Below are entries. Copy exactly the lines running from the line that holds "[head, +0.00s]" to the line that holds "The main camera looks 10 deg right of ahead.", with both ends included.
__________________________________________________
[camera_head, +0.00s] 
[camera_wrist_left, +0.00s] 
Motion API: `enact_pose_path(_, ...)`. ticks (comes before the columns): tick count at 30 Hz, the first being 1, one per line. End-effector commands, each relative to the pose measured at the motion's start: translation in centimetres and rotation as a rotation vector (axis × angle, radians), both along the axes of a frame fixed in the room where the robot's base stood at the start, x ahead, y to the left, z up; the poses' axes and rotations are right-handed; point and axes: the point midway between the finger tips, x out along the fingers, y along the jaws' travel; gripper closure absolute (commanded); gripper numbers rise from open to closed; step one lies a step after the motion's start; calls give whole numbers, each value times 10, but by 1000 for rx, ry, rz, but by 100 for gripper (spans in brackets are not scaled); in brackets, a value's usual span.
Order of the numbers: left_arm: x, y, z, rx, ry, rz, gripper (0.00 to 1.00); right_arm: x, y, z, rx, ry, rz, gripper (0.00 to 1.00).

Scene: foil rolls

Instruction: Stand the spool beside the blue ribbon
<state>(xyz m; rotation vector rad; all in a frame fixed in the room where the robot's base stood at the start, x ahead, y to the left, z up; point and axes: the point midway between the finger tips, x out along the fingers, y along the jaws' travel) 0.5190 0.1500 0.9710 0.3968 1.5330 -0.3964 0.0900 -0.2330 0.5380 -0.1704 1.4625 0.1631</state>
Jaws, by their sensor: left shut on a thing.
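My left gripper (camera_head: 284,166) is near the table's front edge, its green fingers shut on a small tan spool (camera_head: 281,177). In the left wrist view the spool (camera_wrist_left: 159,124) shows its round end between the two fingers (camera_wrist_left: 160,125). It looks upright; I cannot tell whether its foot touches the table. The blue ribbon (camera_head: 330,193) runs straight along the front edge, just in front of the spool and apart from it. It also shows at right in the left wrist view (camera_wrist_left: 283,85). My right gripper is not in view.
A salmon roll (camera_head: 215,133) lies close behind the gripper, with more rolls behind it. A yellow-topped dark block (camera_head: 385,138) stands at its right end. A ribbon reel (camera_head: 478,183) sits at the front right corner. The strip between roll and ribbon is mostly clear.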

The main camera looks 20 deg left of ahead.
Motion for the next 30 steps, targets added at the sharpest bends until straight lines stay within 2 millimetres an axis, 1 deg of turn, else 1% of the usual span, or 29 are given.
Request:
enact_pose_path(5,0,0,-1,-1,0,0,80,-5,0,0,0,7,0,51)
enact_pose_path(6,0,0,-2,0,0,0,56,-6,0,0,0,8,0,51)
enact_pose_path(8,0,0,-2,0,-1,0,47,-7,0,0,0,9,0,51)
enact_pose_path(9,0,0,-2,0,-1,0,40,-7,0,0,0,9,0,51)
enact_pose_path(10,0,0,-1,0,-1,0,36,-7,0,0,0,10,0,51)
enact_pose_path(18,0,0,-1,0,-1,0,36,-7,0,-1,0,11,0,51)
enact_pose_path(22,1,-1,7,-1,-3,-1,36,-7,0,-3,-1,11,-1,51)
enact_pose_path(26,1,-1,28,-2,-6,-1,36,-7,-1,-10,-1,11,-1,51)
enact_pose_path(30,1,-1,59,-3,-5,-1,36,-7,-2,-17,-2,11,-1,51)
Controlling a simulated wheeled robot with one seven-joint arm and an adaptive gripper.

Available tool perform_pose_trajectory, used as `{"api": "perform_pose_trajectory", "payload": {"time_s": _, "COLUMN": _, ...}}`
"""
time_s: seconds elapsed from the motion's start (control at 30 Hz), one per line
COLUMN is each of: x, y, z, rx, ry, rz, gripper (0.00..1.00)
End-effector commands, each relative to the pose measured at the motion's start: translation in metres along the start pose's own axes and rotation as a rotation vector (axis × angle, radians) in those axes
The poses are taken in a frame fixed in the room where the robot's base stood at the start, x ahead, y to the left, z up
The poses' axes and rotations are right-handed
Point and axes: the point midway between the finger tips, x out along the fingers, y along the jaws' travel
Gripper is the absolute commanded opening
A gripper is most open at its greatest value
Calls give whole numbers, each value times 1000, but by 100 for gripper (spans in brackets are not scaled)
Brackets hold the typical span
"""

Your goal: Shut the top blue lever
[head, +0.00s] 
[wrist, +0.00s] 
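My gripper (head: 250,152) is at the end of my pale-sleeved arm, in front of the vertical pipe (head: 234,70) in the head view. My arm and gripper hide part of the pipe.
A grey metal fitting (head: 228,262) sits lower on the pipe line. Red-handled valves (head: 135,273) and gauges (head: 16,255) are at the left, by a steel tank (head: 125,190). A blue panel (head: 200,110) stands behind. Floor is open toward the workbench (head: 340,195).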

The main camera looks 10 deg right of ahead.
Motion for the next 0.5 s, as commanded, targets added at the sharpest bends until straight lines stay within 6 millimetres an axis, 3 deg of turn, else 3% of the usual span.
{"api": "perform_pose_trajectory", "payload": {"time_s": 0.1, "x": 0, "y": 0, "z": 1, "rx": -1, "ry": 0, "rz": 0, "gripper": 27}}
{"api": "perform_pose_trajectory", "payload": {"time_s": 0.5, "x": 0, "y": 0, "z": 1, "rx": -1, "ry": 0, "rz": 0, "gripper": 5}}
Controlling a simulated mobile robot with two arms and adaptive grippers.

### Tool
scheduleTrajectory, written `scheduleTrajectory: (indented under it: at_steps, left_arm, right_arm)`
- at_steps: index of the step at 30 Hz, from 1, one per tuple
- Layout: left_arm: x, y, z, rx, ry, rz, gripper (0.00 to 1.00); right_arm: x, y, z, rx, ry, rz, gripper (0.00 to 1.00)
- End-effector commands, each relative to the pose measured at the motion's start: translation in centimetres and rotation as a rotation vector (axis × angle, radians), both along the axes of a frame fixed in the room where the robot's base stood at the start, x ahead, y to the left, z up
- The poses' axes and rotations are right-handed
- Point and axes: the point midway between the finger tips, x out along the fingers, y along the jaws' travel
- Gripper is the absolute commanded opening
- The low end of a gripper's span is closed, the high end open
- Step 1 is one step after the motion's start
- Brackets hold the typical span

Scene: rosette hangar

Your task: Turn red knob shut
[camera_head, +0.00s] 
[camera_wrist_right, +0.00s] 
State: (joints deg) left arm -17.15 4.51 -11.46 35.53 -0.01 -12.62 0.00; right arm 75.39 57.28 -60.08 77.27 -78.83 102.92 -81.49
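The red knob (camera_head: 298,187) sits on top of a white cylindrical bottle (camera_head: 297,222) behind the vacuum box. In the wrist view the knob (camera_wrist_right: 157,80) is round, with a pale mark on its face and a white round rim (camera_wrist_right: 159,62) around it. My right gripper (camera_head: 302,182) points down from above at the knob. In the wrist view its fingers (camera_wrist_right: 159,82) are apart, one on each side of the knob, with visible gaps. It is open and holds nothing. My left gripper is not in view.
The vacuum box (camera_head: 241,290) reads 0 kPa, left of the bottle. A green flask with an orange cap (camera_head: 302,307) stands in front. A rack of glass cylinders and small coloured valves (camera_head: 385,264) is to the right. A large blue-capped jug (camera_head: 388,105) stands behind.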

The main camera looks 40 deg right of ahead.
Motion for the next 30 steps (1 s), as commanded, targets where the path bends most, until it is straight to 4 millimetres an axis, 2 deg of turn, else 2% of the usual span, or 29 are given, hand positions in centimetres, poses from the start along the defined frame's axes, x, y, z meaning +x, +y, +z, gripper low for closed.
__________________________________________________
Correct response:
[head, +0.00s] 
[wrist, +0.00s] 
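My gripper (head: 250,152) is at the end of my pale-sleeved arm, in front of the vertical pipe (head: 234,70) in the head view. My arm and gripper hide part of the pipe.
A grey metal fitting (head: 228,262) sits lower on the pipe line. Red-handled valves (head: 135,273) and gauges (head: 16,255) are at the left, by a steel tank (head: 125,190). A blue panel (head: 200,110) stands behind. Floor is open toward the workbench (head: 340,195).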

The main camera looks 10 deg right of ahead.

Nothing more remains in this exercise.